Check Your Internet Connection
The first step after accepting the interview request is to make sure you have a good internet connection. If you know your internet may be choppy, find a place with a more reliable connection.
Check your camera quality and microphone quality. You will want to make sure your phone or microphone can pick up your voice with minimal background noise. If you have a video call, make sure your webcam is in working order as well.
Set up your laptop and phone in a quiet place. Look for a space where noises–like kids, pets, and traffic–are minimal so that your interviewer can better focus on how awesome you are.
If your interview includes video, add lighting. Natural light will usually be best. Add in lamps if you need them. Open up your webcam to check how it captures the light so you can adjust accordingly. Does the room have adequate light? Do the blinds cast shadow lines on your face?
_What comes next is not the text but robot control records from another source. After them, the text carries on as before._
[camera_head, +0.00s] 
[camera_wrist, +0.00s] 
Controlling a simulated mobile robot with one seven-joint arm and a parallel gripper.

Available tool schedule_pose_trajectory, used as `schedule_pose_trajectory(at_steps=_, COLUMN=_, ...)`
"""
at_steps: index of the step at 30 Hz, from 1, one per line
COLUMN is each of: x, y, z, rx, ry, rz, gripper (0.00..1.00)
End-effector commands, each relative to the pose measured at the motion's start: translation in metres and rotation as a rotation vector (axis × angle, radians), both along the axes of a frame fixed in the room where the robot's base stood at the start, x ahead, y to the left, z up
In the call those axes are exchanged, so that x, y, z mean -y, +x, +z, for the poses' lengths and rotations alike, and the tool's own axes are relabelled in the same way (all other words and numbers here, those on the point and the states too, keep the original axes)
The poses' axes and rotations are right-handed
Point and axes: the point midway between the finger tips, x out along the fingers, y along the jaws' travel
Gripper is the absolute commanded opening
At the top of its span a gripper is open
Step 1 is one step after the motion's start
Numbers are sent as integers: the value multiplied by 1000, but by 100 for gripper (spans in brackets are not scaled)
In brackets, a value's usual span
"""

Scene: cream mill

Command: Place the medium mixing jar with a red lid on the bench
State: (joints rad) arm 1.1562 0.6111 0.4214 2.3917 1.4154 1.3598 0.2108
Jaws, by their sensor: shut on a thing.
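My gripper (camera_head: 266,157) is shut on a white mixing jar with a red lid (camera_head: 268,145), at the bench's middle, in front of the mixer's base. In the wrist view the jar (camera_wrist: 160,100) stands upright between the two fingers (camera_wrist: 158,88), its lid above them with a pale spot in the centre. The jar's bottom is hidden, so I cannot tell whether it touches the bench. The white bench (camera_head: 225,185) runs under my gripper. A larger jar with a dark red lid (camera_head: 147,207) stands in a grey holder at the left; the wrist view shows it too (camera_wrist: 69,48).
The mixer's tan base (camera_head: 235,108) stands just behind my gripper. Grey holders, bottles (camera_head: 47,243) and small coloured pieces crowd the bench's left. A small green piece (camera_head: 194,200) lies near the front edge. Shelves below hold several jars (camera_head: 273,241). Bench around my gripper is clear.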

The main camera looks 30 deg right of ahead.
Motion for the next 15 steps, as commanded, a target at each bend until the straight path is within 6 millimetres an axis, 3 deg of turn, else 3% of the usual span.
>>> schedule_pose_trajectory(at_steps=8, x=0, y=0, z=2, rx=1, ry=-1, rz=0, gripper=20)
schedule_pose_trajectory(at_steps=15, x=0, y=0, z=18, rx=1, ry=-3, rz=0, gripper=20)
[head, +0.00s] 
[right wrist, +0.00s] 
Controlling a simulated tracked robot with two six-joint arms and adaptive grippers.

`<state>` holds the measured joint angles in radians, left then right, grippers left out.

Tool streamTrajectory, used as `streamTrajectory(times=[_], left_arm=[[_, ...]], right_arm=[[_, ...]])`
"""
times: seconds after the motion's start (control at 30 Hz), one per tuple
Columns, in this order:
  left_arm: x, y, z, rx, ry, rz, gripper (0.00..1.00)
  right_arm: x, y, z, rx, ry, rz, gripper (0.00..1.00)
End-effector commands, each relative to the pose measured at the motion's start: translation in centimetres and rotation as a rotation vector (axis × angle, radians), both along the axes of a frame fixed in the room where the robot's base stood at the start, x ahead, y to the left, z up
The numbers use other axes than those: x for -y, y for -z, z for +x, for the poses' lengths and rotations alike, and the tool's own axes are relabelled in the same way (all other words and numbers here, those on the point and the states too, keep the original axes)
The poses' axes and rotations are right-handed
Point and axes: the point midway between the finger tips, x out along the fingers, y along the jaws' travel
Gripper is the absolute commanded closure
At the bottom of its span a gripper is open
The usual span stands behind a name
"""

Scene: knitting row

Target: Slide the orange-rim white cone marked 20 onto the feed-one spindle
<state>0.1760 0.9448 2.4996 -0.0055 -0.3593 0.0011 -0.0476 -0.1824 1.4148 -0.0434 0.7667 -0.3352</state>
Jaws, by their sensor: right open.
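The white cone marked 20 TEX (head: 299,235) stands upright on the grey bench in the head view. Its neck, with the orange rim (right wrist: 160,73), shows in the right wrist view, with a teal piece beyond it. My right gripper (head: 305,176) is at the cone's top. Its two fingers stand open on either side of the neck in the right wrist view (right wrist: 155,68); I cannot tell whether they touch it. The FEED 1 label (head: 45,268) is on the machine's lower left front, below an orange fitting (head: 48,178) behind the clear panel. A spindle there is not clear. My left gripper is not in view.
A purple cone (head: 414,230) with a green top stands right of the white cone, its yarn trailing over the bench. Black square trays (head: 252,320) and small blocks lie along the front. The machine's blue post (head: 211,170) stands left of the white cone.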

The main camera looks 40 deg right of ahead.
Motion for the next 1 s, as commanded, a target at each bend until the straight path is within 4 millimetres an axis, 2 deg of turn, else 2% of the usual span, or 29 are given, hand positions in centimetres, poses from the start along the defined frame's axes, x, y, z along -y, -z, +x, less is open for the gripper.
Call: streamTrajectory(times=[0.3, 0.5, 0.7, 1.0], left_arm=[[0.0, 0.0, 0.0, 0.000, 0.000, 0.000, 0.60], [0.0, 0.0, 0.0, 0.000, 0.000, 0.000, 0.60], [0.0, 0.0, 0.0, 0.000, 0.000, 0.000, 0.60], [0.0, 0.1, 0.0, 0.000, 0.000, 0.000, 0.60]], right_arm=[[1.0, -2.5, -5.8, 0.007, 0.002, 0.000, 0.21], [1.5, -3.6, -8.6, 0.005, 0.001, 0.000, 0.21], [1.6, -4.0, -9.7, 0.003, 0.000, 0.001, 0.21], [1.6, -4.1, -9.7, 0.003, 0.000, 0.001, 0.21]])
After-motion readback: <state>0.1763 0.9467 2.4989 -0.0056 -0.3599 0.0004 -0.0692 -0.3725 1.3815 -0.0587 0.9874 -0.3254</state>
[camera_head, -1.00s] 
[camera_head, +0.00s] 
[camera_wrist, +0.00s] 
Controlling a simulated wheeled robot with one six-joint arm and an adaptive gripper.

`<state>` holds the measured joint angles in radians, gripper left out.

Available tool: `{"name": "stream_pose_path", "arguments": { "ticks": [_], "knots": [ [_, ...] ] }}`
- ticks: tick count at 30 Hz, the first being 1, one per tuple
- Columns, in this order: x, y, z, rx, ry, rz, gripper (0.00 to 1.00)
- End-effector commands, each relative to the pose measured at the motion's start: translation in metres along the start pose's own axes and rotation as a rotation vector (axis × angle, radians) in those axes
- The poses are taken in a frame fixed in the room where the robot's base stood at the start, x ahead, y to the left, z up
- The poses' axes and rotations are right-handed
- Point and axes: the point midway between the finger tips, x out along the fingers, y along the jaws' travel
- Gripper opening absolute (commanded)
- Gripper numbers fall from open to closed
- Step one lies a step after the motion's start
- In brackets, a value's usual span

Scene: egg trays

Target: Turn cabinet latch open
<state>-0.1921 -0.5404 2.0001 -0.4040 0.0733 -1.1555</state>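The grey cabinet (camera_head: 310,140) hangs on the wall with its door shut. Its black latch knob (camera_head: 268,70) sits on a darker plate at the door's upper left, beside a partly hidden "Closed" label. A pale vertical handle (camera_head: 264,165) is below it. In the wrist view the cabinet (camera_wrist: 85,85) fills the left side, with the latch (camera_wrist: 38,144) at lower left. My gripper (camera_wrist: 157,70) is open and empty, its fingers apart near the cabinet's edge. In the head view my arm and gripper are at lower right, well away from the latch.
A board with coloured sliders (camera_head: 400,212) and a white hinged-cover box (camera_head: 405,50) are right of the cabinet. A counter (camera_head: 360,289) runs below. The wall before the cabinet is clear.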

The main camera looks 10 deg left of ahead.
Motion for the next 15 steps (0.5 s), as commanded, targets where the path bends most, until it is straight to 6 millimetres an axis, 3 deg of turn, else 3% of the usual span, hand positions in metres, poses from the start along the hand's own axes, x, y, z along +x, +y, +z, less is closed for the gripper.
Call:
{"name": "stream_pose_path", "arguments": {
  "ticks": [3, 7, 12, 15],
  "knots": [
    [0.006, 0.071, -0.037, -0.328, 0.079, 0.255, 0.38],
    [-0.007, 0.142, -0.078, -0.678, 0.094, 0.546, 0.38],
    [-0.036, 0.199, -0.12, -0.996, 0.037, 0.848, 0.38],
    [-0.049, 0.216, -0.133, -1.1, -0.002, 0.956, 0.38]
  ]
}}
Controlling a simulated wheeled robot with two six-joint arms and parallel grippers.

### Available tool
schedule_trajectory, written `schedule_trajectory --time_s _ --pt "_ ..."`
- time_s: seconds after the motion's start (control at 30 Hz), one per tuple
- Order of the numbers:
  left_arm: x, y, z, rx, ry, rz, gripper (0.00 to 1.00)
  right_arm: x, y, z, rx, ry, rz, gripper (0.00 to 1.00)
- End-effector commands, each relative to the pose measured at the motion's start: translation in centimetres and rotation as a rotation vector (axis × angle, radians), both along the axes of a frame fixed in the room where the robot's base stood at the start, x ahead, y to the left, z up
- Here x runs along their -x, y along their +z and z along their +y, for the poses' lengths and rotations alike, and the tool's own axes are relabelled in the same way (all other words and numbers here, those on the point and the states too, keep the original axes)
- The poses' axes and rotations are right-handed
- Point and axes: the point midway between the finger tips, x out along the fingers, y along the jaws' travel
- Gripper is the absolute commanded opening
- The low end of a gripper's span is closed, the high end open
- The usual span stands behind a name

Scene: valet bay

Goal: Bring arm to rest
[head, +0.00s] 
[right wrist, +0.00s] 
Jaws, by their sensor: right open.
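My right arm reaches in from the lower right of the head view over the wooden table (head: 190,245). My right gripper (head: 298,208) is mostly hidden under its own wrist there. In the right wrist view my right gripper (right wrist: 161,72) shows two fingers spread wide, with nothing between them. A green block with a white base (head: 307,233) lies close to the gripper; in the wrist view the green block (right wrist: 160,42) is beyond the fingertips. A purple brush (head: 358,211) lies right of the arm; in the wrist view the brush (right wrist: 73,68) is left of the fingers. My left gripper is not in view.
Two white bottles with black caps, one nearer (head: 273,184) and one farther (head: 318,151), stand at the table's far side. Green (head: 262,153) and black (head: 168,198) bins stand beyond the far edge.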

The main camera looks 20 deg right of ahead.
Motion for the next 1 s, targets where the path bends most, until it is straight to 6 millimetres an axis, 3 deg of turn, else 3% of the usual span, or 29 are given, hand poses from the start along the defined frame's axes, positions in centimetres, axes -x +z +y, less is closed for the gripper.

Minimize distractions by fixing this before the call.
What’s in Your Home?
Look at the background. Ideally, you will want a neutral background for an interview. Is there a clean wall you can use as a backdrop? Should you creatively hang up a sheet behind you? If it’s not an option, look at using virtual backgrounds available on tools like Microsoft Teams and Zoom.
Dress for the Role You Want
You still need to dress for the role you want…waist up at least. If you have a video interview, they are still going to see your torso and you will still want to make a good impression. Dressing for the role will also help the mindset shift when you are transitioning out of your pajamas.
Tea–with or without Sugar
You’ve checked your technology and your space. Now take care of yourself! Drink some soothing tea to smooth out any scratchy throat sounds, and to calm your nerves.
Papers to the Presses
Just like a face-to-face interview, you will still want to have your resume, the job posting, a notebook, and a pen. Ideally, print out the resume and job posting. Read over them briefly before the interview, and keep them next to you so you feel better prepared.
Set yourself up before the interview. Give yourself time to check your space, your internet, your lighting, and yourself. Get your papers in order and your background sorted. Review your resume and job posting one last time.
Now that you know you are ready as can be, do a quick mindfulness check. A two-to-five-minute breathing exercise can help to ground any pre-interview jitters. Breath in for 1-2-3, hold 1-2-3, and out 1-2-3-4-5. Repeat until your interviewer checks in. Good luck! You got this!